Add a kisi scrub (25 GEL) — a vigorous exfoliation with rough cloth that leaves skin pink, smooth, and utterly renewed.
Dinner at Shavi Lomi brings modern Georgian cuisine with portions modest by Georgian standards (which means normal by everywhere-else standards). Lamb chakapuli (stew with tarragon and sour plums): 22 GEL. Glass of Saperavi: 12 GEL. Outstanding.
Day rating: 9/10. The sulfur bath alone justifies the flight.
Day 3: Wine Day
Georgia claims to be the birthplace of wine. Not metaphorically. Archaeologists found 8,000-year-old qvevri (clay fermentation vessels) in the country. This is where humans first figured out that grape juice becomes something magical when buried underground in clay pots.
Start at Vino Underground — a wine bar specializing in natural wines made in traditional qvevri. The bartender pours an amber wine (orange wine, made from white grapes left in contact with their skins) that tastes like nothing else. Honey, dried apricot, and something earthy that defies naming. Tasting flight: 25 GEL.
Afternoon brings a day trip to the Kakheti wine region, 120km east. Book through any hostel — 100 GEL for a full day including transport, visits to two family-run wineries, and tastings. The first winery is a family operation where the grandfather still makes wine in qvevri buried in the backyard. Four varieties poured, payment refused. "You are my guest."
The second winery runs slightly more commercial but still intimate. Unlimited tasting. Eight wines. Bottles of Saperavi (15 GEL each, ~$5.50) that outclass most $30 bottles back home.
Evening might deliver a supra (traditional feast) at a restaurant near Dry Bridge. The tamada (toastmaster) leads a sequence of toasts — to God, to Georgia, to ancestors, to guests, to love, to the dead, to life. Each toast requires drinking. Counting becomes optional after toast seven.
Gaumarjos. Cheers.
Day rating: 10/10. Come to Georgia for wine and Georgia delivers beyond any reasonable expectation.
Day 4: Dry Bridge Market and Mtatsminda
The Dry Bridge flea market operates daily but weekends are best. An open-air sprawl on a disused bridge selling Soviet military pins, Georgian enamel jewelry, oil paintings, vinyl records, antique daggers, and vintage cameras.

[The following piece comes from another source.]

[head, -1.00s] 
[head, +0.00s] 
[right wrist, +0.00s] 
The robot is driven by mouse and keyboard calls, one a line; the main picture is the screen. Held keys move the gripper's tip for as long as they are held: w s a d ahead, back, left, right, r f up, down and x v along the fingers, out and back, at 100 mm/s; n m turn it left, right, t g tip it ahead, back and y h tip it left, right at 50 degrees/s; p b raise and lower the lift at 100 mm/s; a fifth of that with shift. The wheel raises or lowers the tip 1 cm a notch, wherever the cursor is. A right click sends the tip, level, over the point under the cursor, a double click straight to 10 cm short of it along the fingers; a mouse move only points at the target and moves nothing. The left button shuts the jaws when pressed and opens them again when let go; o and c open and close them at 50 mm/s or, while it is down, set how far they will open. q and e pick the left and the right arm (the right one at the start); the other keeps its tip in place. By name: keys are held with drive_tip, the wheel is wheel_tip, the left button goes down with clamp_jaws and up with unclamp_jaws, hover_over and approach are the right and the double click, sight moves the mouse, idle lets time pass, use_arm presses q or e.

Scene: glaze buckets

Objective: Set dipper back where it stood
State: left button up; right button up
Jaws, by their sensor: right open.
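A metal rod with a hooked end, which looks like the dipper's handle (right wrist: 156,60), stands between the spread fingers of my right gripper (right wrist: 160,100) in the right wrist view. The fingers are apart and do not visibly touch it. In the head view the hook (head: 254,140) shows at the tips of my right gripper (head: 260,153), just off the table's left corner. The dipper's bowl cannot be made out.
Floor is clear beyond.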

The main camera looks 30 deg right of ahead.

Soviet-era propaganda posters go for 15 GEL after bargaining from 25. Small Georgian cloisonne enamel pendants run around 20 GEL. The vintage camera selection tempts — working Zenit SLRs for 40-60 GEL.
Bargaining is expected. Start at 40-50% of asking.
Afternoon: Mtatsminda Park via the funicular (8 GEL round trip). The 1903 funicular (rebuilt 2012) climbs through forested hillside in 3 minutes. The hilltop has an amusement park (rides are pay-per-use), but the real draw is the view. The Ferris wheel at 770m puts all of Tbilisi below with the Caucasus mountains behind.
Dinner: Khinkali at a hole-in-the-wall near Marjanishvili metro. Khinkali are Georgian soup dumplings — pick them up by the twisted top knob, bite a small hole, suck out the broth, then eat the rest. The knob stays on the plate. Stacking discarded knobs is how you keep count.
1 GEL per khinkali. Twelve makes a full dinner. That's $4.40.
Day rating: 8/10. The flea market delivers an unexpected highlight.
Day 5: Bridge of Peace and Departure
Quiet morning. The Bridge of Peace — Michele De Lucchi's glass-and-steel bow connecting old town to Rike Park — spans the river. Free to cross. Beautiful at any time, but the LED lights at night are better.
Last coffee at Prospero's Books & Caliban's Coffee, a bookshop-cafe that feels purpose-built for book lovers. English books, good espresso (6 GEL), and a garden terrace overlooking a churchyard.
Bolt to the airport: 15 GEL.
Day rating: 6/10. Departure days. You know the drill.
Georgia ranks among the most hospitable countries anywhere. If Georgia hooks you, neighboring Yerevan makes a natural next stop. The food is extraordinary. The wine is ancient and unique. The prices remain laughably low. The old town stuns. And the sulfur baths become something to dream about on cold nights.
If Europe has a best-kept secret left, it's Georgia.
Total cost for 5 days: Approximately 650 GEL (~$240) including hostel, all meals, wine day trip, sulfur bath, and transport. That's $48 per day in one of the most interesting cities in the world.